> **What to work on**
Tally the lines that contain "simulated" and report the total alone.

> **Exercise data**
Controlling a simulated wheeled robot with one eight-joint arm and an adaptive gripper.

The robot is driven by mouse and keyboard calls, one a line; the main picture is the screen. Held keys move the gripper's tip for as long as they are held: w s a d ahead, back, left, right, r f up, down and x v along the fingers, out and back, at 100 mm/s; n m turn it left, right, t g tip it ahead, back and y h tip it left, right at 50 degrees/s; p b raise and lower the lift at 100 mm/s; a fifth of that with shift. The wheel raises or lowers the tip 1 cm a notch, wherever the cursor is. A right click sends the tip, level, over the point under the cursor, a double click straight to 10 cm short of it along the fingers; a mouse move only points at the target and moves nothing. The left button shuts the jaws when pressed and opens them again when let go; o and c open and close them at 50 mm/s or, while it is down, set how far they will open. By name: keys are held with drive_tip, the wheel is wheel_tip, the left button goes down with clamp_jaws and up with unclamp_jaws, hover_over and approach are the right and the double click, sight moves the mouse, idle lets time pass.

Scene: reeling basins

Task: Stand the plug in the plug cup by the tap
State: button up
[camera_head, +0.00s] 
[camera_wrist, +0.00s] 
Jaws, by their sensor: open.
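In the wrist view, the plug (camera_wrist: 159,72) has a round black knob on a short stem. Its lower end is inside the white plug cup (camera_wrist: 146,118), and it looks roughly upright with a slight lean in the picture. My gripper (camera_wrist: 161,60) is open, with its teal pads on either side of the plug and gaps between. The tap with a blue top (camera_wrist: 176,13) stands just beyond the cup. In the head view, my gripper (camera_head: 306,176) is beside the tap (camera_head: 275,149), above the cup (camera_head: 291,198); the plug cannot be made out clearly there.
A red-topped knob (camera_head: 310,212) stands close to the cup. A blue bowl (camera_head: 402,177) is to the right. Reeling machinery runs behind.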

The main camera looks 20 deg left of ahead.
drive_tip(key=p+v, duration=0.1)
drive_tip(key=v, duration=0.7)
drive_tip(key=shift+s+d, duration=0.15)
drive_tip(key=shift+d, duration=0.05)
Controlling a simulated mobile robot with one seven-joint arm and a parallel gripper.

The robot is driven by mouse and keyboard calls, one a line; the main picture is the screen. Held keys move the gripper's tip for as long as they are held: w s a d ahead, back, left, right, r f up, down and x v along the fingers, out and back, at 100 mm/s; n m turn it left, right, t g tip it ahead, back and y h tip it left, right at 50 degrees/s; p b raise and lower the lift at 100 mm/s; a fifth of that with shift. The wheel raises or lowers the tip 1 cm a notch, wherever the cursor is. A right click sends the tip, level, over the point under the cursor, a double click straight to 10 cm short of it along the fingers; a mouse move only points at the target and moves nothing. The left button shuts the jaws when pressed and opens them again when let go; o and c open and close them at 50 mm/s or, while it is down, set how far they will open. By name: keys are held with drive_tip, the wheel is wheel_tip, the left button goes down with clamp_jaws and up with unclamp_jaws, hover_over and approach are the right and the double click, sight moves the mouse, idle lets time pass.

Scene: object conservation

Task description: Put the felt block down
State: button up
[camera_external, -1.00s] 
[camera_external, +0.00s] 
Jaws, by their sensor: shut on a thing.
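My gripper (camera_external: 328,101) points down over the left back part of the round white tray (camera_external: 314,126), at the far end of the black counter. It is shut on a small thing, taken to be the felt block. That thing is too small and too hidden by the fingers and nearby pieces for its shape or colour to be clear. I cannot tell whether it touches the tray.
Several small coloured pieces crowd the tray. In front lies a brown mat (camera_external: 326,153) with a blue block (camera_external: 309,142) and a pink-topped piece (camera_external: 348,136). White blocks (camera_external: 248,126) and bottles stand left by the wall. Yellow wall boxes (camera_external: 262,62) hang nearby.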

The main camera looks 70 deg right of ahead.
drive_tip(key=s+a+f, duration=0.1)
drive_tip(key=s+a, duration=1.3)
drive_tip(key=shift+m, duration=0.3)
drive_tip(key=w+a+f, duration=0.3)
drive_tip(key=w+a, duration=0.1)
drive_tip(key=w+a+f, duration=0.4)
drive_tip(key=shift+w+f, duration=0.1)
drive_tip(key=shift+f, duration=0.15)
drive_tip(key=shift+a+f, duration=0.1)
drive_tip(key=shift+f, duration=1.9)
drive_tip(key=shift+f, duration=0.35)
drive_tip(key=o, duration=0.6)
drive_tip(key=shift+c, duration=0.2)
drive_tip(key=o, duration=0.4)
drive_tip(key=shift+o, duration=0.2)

---

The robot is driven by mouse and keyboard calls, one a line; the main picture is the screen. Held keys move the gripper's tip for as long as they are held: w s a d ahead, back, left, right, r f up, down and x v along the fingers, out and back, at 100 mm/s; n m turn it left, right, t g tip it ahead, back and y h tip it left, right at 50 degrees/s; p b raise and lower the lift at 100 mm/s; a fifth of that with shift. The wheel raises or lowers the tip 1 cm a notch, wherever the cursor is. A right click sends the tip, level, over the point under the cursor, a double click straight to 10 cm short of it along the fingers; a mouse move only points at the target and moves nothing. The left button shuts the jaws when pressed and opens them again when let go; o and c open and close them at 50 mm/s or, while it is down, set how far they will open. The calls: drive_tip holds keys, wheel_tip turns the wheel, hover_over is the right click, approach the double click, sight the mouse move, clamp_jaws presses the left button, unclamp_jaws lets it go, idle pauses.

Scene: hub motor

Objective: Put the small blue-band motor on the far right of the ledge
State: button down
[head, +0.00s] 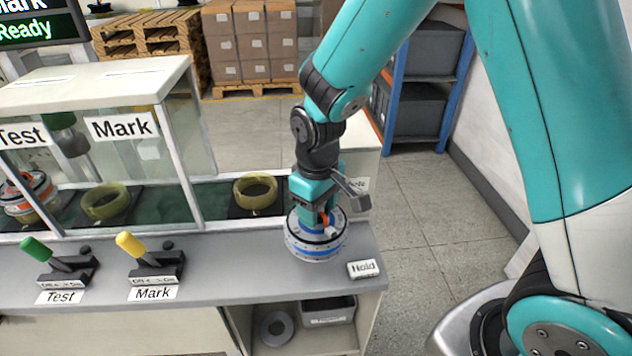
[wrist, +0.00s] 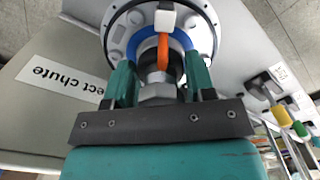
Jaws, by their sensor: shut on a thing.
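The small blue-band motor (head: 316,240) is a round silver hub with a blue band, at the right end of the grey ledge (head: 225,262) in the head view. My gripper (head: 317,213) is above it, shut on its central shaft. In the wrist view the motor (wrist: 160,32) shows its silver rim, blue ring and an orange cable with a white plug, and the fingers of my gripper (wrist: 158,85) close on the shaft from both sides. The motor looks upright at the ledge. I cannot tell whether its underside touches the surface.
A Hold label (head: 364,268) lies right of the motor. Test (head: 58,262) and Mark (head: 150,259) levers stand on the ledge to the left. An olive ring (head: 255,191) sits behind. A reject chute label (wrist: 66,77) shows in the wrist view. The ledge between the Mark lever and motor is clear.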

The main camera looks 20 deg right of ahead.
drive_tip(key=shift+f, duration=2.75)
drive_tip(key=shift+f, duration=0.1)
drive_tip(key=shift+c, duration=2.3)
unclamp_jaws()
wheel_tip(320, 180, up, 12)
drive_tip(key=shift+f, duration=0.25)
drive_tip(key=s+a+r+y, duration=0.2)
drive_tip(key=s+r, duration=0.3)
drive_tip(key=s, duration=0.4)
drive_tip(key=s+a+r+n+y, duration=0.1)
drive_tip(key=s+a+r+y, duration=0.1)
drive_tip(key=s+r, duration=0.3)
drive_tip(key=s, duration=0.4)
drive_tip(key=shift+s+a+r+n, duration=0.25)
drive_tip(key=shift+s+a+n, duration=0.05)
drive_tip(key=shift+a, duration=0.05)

> **The completed task**
2